Leadership Ideas, Information and News

Monday, August 05, 2013

Finding the Passion of Service

by Master Sgt. Todd Wivell
62nd Airlift Wing Public Affairs


8/3/2013 - JOINT BASE LEWIS-MCCHORD, Wash. -- "When I was a captain, I received some unexpected news that I had been selected to fly the MQ-1 Predator," said Col. David Kumashiro, 62nd Airlift Wing commander. "I was at a point in my career where I was uncertain whether I was going to make the Air Force a career. I had been flying the line for several years and was in all honesty a little burned out.

"That assignment probably ended up being the best thing that ever happened to me. I was thrust into a world I knew nothing about--a new technology, a new combat mission, and a new Air Force "clan." In fact, the Predator was so new that few senior leaders had experience in how we employed the platform and, as a result, had no choice but to trust the expertise and leadership of our young crew force.

"It rekindled the fire and the passion I had to try and make things better, to make the Air Force better and to make the lives of the Air Force men and women better. As I look back at my experiences in the Predator, my hope is that all Airmen have an opportunity to experience the unexpected passion of Service."

Kumashiro took over command of 62nd Airlift Wing during a change of command ceremony, July 17. Since his arrival he has made his way around the wing in the hopes of getting to know his new Airmen and their families, as family ties are extremely important to him.

"I've been extremely blessed to come from a very supportive and loving family that has been privileged to have had the opportunity to serve in our USAF," said Kumashiro. "My father received his Air Force commission through ROTC in 1965, my oldest brother received his Air Force commission through Officer Training School, and his wife through ROTC at Bowling Green. I was fortunate enough to attend the U.S. Air Force Academy where I received my commission.

"One of the most memorable moments in my life was when my father commissioned me at the Academy. A couple of days later, we drove down to Kirtland Air Force Base where he was assigned and participated in his retirement from the Air Force after 26 years of service."

This is Kumashiro's first time stationed at JBLM and his first time stationed in the Pacific Northwest.

"This is an amazing area with so much going on--the natural beauty of Puget Sound, Mount Rainier and the Olympic range. I'm looking very forward to venture out and see what the area has to offer," said Kumashiro. "I'm a big seafood fan, too, so I'll be out trying all the great food from our local restaurants. If you are ever bored, let me know and we will find something to do."

Along with looking forward to hiking in the Pacific Northwest, the commander said his hobbies include running, golfing, swimming, cycling, working out, and skiing. His favorite sports are soccer, golf and tennis.

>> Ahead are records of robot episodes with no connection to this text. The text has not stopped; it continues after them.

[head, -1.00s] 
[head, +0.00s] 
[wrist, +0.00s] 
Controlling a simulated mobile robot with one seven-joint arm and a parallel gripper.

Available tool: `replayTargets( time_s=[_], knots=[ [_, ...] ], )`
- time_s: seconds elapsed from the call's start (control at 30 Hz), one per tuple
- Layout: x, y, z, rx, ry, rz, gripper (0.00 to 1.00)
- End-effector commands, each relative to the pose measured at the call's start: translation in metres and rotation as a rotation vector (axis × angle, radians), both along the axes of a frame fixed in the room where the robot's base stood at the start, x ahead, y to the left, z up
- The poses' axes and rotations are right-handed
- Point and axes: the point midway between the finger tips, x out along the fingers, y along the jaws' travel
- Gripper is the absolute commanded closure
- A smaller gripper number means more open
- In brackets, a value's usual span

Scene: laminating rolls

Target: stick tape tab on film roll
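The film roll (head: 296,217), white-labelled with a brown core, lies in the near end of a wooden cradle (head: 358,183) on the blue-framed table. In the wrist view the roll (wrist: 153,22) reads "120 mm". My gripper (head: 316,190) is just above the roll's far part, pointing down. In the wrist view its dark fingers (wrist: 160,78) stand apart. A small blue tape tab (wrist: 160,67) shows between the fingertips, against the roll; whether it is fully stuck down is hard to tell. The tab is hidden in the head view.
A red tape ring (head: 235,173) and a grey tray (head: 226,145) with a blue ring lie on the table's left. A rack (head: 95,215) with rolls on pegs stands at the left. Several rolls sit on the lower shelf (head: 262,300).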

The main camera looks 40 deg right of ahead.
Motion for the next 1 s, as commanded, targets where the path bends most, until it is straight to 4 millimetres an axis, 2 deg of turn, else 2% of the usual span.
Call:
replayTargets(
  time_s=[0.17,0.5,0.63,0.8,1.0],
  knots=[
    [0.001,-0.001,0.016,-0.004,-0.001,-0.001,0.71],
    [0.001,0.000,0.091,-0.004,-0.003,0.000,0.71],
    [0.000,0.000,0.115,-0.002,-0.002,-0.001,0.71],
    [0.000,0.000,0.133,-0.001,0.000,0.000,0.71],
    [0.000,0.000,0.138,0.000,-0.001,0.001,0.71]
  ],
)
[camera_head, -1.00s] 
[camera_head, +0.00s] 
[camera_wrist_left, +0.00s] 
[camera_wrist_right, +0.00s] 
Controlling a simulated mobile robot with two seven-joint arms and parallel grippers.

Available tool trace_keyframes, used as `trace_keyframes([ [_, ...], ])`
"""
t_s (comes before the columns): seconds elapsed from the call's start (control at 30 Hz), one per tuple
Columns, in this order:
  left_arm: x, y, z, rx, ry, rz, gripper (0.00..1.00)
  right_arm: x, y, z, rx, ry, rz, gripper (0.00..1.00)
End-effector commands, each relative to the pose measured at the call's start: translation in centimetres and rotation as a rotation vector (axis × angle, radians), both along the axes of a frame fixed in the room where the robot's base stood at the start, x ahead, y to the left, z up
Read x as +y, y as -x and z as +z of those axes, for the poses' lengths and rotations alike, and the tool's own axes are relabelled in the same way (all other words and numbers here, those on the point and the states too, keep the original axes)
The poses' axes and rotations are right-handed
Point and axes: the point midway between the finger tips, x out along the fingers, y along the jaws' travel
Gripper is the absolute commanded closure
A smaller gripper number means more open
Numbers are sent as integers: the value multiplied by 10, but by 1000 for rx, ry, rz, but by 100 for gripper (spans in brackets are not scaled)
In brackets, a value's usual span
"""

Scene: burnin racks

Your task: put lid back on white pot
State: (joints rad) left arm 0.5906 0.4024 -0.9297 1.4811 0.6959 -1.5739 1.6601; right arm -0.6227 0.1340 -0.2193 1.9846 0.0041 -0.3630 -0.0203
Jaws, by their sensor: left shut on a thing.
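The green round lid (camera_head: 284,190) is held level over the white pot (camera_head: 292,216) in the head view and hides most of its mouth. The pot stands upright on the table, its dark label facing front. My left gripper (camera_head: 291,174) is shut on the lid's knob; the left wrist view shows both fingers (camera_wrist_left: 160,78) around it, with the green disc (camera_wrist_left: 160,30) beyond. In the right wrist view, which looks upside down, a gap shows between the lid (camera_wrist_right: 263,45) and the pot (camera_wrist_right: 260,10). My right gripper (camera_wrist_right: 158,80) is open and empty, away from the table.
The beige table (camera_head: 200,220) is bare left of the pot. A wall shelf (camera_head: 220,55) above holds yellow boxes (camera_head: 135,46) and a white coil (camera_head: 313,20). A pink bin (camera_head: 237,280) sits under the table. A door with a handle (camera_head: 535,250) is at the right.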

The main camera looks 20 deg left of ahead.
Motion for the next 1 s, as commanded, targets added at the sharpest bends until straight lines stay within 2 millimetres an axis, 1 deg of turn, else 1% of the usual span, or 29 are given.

"The Seattle Mariners and the Seattle Seahawks are my teams now," said Kumashiro when asked about his favorite sports teams. "Since I moved around a lot, I never gained an allegiance to any single team--with the exception, of course, of the mighty Air Force Academy Falcons."

As an Air Force dependent and in his current AF career, the colonel has moved around quite a lot in his life and with those moves he has developed a strong respect for the local community ties.

"At its core, our community partnership is important because all of us benefit from being good neighbors," said Kumashiro. "At JBLM, we are so incredibly fortunate to have a long tradition of strong community partner relations that is based on mutual respect and transparency.

"I've already met many of our local leaders and community members and can attest to their commitment to ensuring this partnership continues.

"I do want to take a moment and thank all our community partners and civic leaders across the Puget Sound area for the tremendous support they have given to our military members.

"Life in the military can be stressful, and the selfless support we receive from our community partners goes a long way to improving the resiliency of our Air Force. We could not do it without them."

For the colonel, this is his first time at a joint base and only his second time in a joint billet; however he understands how important joint basing is.

"In today's dynamic and complex battle space, we must be integrated and seamless in how we conduct joint operations regardless of our respective mission sets and service cultures," said Kumashiro. "Joint basing is a foundational step to achieving this objective. Moreover, in this challenging fiscal environment, we must take advantage of every efficiency we possibly can to ensure we are good stewards of U.S. taxpayer dollars. "Great organizations don't shy away from different ideas and perspectives rather they embrace the opportunity to share unique and diverse experiences. It's what a learning organization is all about and bottom line, it can only make us better."

As a young captain, Col. David Kumashiro took on the challenge of being assigned to fly the Predator and it was at a time in his career when he was unsure of what the future held for him. He embraced that challenge and has benefited ever since. "I challenge all of us to 'find the unexpected passion of Service,'" said Kumashiro. "Mine was the MQ-1 Predator. What's yours?"